NELER YAPMIYORUM NELER (!)


  • Bu aralar pek bir şeye el atasım yok. Ayda bir yaptığımız arkadaş gezeklerine giderken, 2-3 belki de 4 sene önce başlayıp bitiremediğim merserize buluzu götürüyorum. İki üç sıra dolanıp eve geri dönüyorum. Akraba günümde bile, artık epeydir elimde iş görmediklerinden, ne yaptığımı soran olmuyor.

  • Kırkyama yatak örtümün çok az bir kısmı kaldı, her an başlayıp bitirebilirim, an meselesi yani. Ama yapmıyorum.

  • Çok güzel fitilli kadife gri kumaşım var, bahara spor bir ceket dikecektim, dikmiyorum.

  • Geçen sene bir çanta örmüştüm, çok beğenmeme rağmen benim otantik bir havam olmadığına karar verip, astarlayıp, deri sap takıp daha uygun birilerine hediye etmeyi düşünmüştüm.
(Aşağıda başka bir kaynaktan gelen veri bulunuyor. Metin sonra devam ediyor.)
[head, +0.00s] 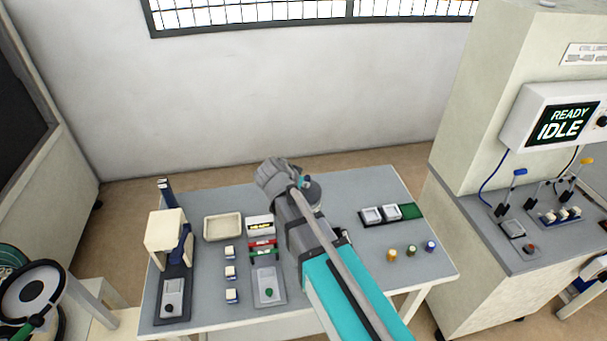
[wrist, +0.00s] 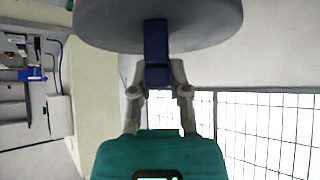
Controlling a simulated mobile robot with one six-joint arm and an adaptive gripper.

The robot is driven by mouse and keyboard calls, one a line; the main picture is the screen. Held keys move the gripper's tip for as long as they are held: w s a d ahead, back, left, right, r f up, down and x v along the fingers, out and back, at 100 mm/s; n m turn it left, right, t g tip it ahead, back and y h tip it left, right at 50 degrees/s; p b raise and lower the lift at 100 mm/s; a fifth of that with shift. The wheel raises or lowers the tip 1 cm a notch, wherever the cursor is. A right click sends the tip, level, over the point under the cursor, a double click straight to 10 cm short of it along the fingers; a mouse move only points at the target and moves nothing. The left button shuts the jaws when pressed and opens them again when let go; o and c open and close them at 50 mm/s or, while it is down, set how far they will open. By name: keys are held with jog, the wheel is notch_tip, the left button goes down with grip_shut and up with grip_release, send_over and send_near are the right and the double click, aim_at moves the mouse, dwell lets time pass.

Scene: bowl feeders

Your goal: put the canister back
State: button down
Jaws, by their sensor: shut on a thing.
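The canister shows in the wrist view as a wide grey round body (wrist: 205,25) with a dark blue block-shaped grip (wrist: 157,50). My gripper (wrist: 158,76) is shut on this blue grip, one finger on each side. Only part of the canister is in that view. In the head view my gripper is mostly hidden behind my arm's wrist, above the back middle of the table. A small grey rounded shape (head: 314,190) beside the wrist there may be the canister; I cannot tell for sure.
A cabinet with an IDLE screen (head: 562,122) stands right.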

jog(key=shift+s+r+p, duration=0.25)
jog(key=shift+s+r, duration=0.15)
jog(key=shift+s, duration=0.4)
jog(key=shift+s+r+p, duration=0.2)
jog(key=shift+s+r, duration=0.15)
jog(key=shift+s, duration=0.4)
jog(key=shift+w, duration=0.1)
Bir türlü oturup bitirmiyorum

  • Geçen sene başlayıp bir heves ilerleyip son iki sırasında takılıp kaldığım "hanım dilendi, bey beğendi" bahtaniyemin, yukarıda da bahsi geçen son iki sırasını bitirmiyorum. Farkındaysanız bir soğumuşum, resmi yazı dilindeki "bahsi geçen" ifadesini yazmakta sakınca görmüyorum.

  • Ve yine fark ettiyseniz ifadelerim YAPAMIYORUM, EDEMİYORUM, ZAMANIM YOK, BAŞIM AĞRIDI, ELEKTRİK SÖNDÜ, YANA YATTI, ÇAMURA BATTI gibi ifadeler değil. Bilinçli, kendinden emin, pişmanlık duymayan, "bugün olsa yine yaparım" türünden anlatımlar. Canım istemiyor sadece. İlham perimi kaybettim... Hükümsüz diyemeyeceğim, hükmü büyük. Bakalım şu yağmurlar azalsın, güneş daha çok görünsün, bloglar tıkır tıkır işlesin... Belki ilham vermeye hüküm giymiş perim çıkıp geliverir:) Hepinize mutlu sevinçli günler diliyorum..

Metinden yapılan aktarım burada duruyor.